Stored items:

(begin)

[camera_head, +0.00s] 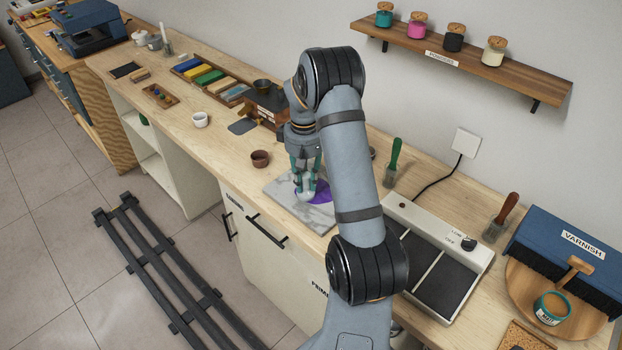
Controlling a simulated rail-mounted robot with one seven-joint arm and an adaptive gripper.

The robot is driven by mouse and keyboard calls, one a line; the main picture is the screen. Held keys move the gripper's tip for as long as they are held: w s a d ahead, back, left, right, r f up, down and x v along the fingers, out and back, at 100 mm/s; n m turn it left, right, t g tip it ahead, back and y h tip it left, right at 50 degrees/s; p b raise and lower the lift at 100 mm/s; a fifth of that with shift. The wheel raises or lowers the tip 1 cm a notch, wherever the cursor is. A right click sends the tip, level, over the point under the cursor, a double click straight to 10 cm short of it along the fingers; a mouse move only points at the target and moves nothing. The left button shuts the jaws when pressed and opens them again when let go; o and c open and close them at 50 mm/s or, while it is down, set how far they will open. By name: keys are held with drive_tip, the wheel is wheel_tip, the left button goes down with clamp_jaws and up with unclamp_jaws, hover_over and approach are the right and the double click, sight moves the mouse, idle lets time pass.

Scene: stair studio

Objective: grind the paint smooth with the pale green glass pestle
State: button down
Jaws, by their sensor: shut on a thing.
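My gripper (305,163) points down over the grey marble slab (288,196) on the wooden counter. It is shut on the pale green glass pestle (305,193), whose pale base is at the slab's surface. I cannot tell whether the base touches the slab. Purple paint (322,192) lies on the slab just right of the pestle. Part of the paint is hidden behind my arm and the pestle.
A small brown bowl (260,159) stands left of the slab. A hotplate-like unit (440,262) and a green-handled brush (393,160) are to the right. A white cup (200,119) is farther left. A shelf of pigment jars (460,50) hangs on the wall.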

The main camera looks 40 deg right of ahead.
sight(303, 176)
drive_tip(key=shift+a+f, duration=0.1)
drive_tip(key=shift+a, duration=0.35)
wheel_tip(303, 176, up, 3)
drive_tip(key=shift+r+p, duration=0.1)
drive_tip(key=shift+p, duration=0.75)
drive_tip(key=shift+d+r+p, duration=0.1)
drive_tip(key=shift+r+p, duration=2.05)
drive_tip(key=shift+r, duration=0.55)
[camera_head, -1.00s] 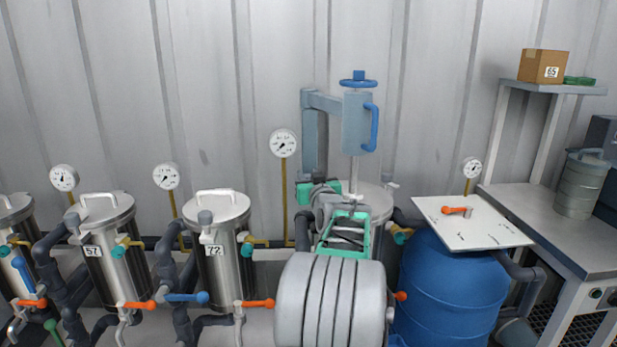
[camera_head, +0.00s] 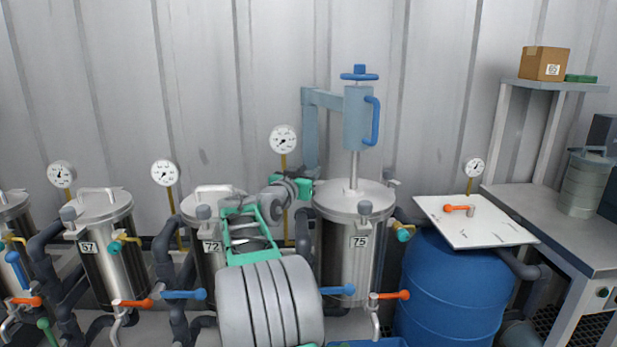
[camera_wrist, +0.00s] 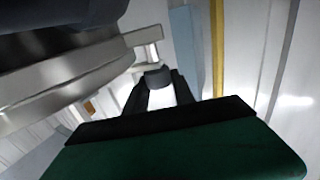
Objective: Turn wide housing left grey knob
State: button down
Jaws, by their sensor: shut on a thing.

(end)

Task brief: From the listing above, collect each line in which the string "with" appears.

Exercise result:
Controlling a simulated rail-mounted robot with one seven-joint arm and an adaptive gripper.
The robot is driven by mouse and keyboard calls, one a line; the main picture is the screen. Held keys move the gripper's tip for as long as they are held: w s a d ahead, back, left, right, r f up, down and x v along the fingers, out and back, at 100 mm/s; n m turn it left, right, t g tip it ahead, back and y h tip it left, right at 50 degrees/s; p b raise and lower the lift at 100 mm/s; a fifth of that with shift. The wheel raises or lowers the tip 1 cm a notch, wherever the cursor is. A right click sends the tip, level, over the point under the cursor, a double click straight to 10 cm short of it along the fingers; a mouse move only points at the target and moves nothing. The left button shuts the jaws when pressed and opens them again when let go; o and c open and close them at 50 mm/s or, while it is down, set how far they will open. By name: keys are held with drive_tip, the wheel is wheel_tip, the left button goes down with clamp_jaws and up with unclamp_jaws, hover_over and approach are the right and the double click, sight moves the mouse, idle lets time pass.
Objective: grind the paint smooth with the pale green glass pestle

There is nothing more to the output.